Однако замечательно в британской рецессии не то, что она была не настолько глубокой, как кризис в Соединенных Штатах и Германии. Это обстоятельство не имело никакого отношения к кейнсианской революции в экономической теории. Хотя “Общая теория занятости, процента и денег” (1936) обосновывала государственное регулирование совокупного спроса (то есть использование бюджетного дефицита для стимулирования ослабленной экономики), к нему прибегли значительно позднее. Восстановление принесло пересмотр экономических принципов империи. Британия возвратилась к прежнему золотому стандарту отчасти из-за опасения, что доминионы перейдут на доллар, если фунт обесценится. В 1931 году оказалось, что фунт может быть девальвирован и что доминионы останутся ему верны. Стерлинговая зона неожиданно стала крупнейшей в мире системой фиксированных валютных курсов, причем освобожденной от привязки к золотому стандарту. В торговой политике также произошла радикальная перемена. Прежде британские избиратели дважды отвергли голосованием протекционистский курс. Но то, что считалось невероятным в старые добрые времена, во время всеобщего кризиса стало неизбежным. Как и надеялся Джозеф Чемберлен, “имперские преференции” (установленные в 1932 году льготные пошлины на колониальные товары) оживили торговлю между частями империи. В 30-х годах экспорт из метрополии в колонии и доминионы увеличился с 44 до 48%, а доля импорта оттуда в Великобританию — с 30 до 39%. Таким образом, хотя политические связи Британии с ее доминионами и были ослаблены Вестминстерским статутом 1931 года, экономические связи между ними стали прочнее[191].
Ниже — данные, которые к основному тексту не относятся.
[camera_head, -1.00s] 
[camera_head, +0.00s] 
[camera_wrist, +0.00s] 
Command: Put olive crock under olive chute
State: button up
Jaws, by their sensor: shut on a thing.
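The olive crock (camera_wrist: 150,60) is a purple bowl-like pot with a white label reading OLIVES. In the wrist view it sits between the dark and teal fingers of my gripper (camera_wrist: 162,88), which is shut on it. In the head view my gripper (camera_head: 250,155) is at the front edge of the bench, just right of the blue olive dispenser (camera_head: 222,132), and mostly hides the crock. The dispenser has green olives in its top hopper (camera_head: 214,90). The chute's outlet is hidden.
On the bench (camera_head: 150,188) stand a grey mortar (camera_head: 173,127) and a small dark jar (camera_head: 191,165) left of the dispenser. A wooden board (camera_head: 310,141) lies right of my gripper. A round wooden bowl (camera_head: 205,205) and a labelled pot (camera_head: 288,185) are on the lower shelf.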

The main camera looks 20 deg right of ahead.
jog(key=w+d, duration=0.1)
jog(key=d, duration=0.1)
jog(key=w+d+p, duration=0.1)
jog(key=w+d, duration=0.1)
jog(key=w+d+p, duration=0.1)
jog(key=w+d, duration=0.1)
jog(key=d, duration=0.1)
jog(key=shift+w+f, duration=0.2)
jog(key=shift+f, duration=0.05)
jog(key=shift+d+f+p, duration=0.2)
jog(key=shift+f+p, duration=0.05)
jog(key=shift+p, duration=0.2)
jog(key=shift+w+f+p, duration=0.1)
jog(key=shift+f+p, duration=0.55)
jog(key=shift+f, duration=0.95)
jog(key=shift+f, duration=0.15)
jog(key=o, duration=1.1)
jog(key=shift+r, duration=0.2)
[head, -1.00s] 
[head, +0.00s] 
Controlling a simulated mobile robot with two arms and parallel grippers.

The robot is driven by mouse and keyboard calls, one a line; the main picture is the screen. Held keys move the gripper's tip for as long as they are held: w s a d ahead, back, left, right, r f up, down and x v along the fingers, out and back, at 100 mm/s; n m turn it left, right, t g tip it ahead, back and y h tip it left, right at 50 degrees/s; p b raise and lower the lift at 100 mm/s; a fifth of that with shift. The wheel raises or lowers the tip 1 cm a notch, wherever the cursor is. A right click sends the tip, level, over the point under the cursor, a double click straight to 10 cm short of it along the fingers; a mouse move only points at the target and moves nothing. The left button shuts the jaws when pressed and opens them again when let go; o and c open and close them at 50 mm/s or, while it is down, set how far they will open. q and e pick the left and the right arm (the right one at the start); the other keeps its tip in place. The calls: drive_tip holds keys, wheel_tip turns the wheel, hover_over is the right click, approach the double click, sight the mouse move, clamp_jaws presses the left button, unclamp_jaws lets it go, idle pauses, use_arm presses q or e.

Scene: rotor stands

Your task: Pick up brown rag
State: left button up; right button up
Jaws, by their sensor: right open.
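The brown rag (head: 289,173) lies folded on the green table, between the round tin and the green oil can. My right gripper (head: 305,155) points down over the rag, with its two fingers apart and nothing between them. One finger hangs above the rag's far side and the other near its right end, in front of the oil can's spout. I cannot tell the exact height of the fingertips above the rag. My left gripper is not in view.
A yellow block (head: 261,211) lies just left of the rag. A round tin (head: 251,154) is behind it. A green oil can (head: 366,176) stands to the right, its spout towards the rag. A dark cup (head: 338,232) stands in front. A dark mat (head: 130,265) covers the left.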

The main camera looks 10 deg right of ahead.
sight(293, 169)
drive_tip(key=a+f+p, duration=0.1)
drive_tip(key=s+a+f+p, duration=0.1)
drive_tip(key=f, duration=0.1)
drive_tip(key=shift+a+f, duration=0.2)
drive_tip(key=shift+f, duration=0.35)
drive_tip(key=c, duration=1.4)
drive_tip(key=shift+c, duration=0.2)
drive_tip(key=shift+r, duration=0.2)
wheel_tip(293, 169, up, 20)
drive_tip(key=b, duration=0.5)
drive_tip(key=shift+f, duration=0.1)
Выставка в Уэмбли не вводила в заблуждение: в империи еще водились деньги. Об этом жителям метрополии неустанно напоминали такие, например, организации, как Имперский торговый совет (ИТС). Он был учрежден Лео Эмери для того, чтобы подспудно внушать людям “имперские преференции”. В одном только 1930 году в 65 британских городах прошло более двухсот “недель имперских покупок”. По предложению ИТС королевский повар придумал рецепт “имперского рождественского пудинга”:

1 фунт кишмиша (Австралия),

1 фунт коринки (Австралия),





1 фунт изюма без косточек (Южная Африка),

6 унций нарезанных яблок (Канада),

1 фунт хлебных крошек (Соединенное Королевство),

1 фунт говяжьего нутряного сала (Новая Зеландия),

190

Зарубежные инвестиции Великобритании в 1930 году оценивались в 18,2 миллиарда долларов, инвестиции США — в 14,7 миллиарда долларов.

191

В Декларации Бальфура (1926) было предложено определить доминионы как “автономные общества внутри Британской империи, равные по статусу, ни в каком отношении не подчиненные одно другому в каком бы то ни было смысле в их внутренних и иностранных делах, хотя и объединившиеся в качестве членов Британского Содружества наций”, и эта формулировка была повторена в Вестминстерском статуте (1931). Доминионы могли выйти из Содружества, если пожелают. Интересно, что Австралия и Новая Зеландия не выразили особенного энтузиазма по поводу децентрализации и не принимали статут до 40-х годов.